Task instructions: Reproduce the listing exactly and skip over any pictures.

Supplied material:

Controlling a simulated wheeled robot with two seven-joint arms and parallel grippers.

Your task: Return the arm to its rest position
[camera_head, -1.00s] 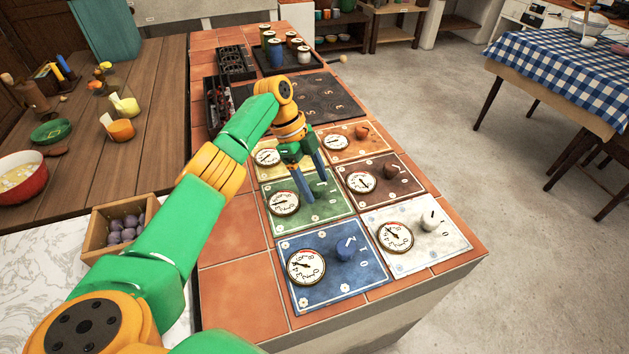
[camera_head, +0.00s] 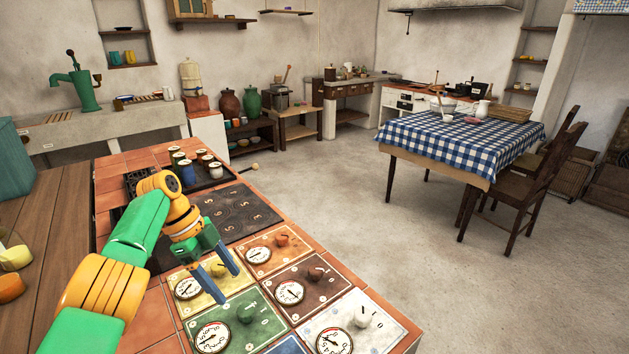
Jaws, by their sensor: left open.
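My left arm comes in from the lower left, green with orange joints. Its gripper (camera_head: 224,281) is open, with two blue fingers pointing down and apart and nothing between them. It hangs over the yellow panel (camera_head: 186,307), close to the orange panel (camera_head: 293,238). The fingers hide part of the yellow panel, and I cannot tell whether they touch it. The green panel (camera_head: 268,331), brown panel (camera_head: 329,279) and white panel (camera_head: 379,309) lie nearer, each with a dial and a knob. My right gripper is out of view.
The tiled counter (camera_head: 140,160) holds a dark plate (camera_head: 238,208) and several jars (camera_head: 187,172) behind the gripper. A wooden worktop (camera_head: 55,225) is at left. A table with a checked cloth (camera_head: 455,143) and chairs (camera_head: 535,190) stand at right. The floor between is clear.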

Written solution:
Controlling a simulated wheeled robot with two seven-joint arms and parallel grippers.

Your task: Return the arm to its rest position
[camera_head, -1.00s] 
[camera_head, +0.00s] 
Jaws, by their sensor: left open.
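My left arm comes in from the lower left, green with orange joints. Its gripper (camera_head: 224,281) is open, with two blue fingers pointing down and apart and nothing between them. It hangs over the yellow panel (camera_head: 186,307), close to the orange panel (camera_head: 293,238). The fingers hide part of the yellow panel, and I cannot tell whether they touch it. The green panel (camera_head: 268,331), brown panel (camera_head: 329,279) and white panel (camera_head: 379,309) lie nearer, each with a dial and a knob. My right gripper is out of view.
The tiled counter (camera_head: 140,160) holds a dark plate (camera_head: 238,208) and several jars (camera_head: 187,172) behind the gripper. A wooden worktop (camera_head: 55,225) is at left. A table with a checked cloth (camera_head: 455,143) and chairs (camera_head: 535,190) stand at right. The floor between is clear.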

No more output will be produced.